At Langston, Bailey joined a rich history of Baptist Collegiate Ministry (BCM) leaders.

“The Langston BCM was truly a rebooted program to provide ministry to college students,” he noted. “To make the reboot happen, it took the combined efforts of Oklahoma Baptists working together on the BCM building.”

Bailey said leaving Langston to work for Oklahoma Baptists was another difficult decision for him. In his job as young adult disciple leader, he hopes to help churches become intentional about reaching and keeping young adults within their churches.

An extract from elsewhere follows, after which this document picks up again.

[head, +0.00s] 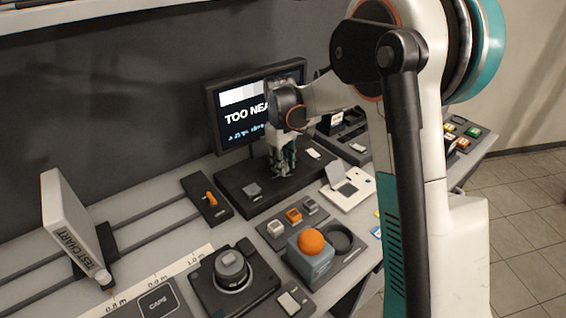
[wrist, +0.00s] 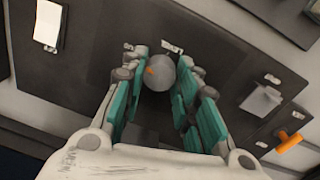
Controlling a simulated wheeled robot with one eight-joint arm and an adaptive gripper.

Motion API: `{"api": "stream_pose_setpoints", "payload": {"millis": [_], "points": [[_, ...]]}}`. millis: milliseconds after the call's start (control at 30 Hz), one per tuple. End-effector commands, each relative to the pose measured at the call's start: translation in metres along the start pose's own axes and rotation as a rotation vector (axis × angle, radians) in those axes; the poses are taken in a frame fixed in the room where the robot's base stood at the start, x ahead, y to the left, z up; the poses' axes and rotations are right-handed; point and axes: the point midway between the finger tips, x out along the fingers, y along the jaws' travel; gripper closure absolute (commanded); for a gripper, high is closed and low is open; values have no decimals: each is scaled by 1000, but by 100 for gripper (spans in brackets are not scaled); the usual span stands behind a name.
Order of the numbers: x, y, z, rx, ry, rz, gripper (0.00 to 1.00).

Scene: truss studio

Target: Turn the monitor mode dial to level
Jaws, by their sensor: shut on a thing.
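The mode dial (wrist: 161,78) is a round grey knob with an orange mark on its left side in the wrist view. It sits on the dark base below the monitor (head: 232,122). A small pale label lies just beyond it in the wrist view. My gripper (head: 282,170) points down over this base, and its teal fingers hide the dial in the head view. In the wrist view my gripper (wrist: 163,70) is shut on the dial, with fingers on both sides. The monitor screen reads "TOO NEA…", the rest hidden behind my wrist.
A small grey switch (head: 253,189) is on the same base. An orange-handled lever (head: 211,198) stands to the left. A test chart (head: 72,222) stands far left.

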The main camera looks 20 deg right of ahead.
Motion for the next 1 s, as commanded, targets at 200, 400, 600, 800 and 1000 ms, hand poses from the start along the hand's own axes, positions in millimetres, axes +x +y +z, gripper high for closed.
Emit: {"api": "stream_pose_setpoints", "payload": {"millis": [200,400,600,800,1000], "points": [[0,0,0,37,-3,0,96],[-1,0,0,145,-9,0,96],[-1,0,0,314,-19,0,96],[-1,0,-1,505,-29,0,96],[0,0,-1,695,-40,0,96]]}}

“Across the nation, and our state included, there is a black hole within our churches consisting of young adults 18-35,” he acknowledged. “I am currently helping my church, Oklahoma City, Northeast, with its college and career ministry, where there is ample opportunity to share the Gospel.”

Bailey emphasized he would love to invite pastors to join in prayer for young adults within their communities and across the state, to pray for those who are believers that they may seek continued growth in Christ, to pray that those who are believers learn from their churches practical ways to live out their faith inside and outside of their homes, and to pray for those who are nonbelievers that they may come to know Jesus as their Savior.

“It would be amazing to be able to link up with other college ministers, young adult teachers and pastors to fellowship, partner, encourage, inform and pray for one another,” he said.

Bailey said he would encourage youth leaders to email him their name, church and role to

“It is my prayer that as more churches become more intentional about reaching young adults, we will have ready and available resources to help them where they are,” he said.

Bailey met his wife, Nikoi, while he was a senior in high school and she was a freshman at Oral Roberts University on a track scholarship.

“It’s interesting because she is from Shawnee, and when I went to OBU, I attended her home church, and she attended my home church while she was a student in Tulsa,” Bailey said. “We dated for six years and have been married for 13.”

Nikoi has been working for the state in child welfare for 12 years under adoption, and is halfway through her Master of Social Work degree from the University of Oklahoma.

“My wife has an amazing heart for helping families making connections with kids,” Bailey said. “She also has a heart for evangelism and teaching.”

The Baileys are parents of three children, Karrie, 8, Bertholomew “PJ”, 7 and Kelley, 5.

“Karrie is the big sister who is in charge and enjoys coloring,” Bailey said. “PJ loves dinosaurs and everything animals. Kelley loves everything ponies and baby dolls. We love going to the park to ride bikes, watch the ducks and play on the playground. We are proud of the way they are growing in their prayer life often seeking to pray for friends and family who are not well.”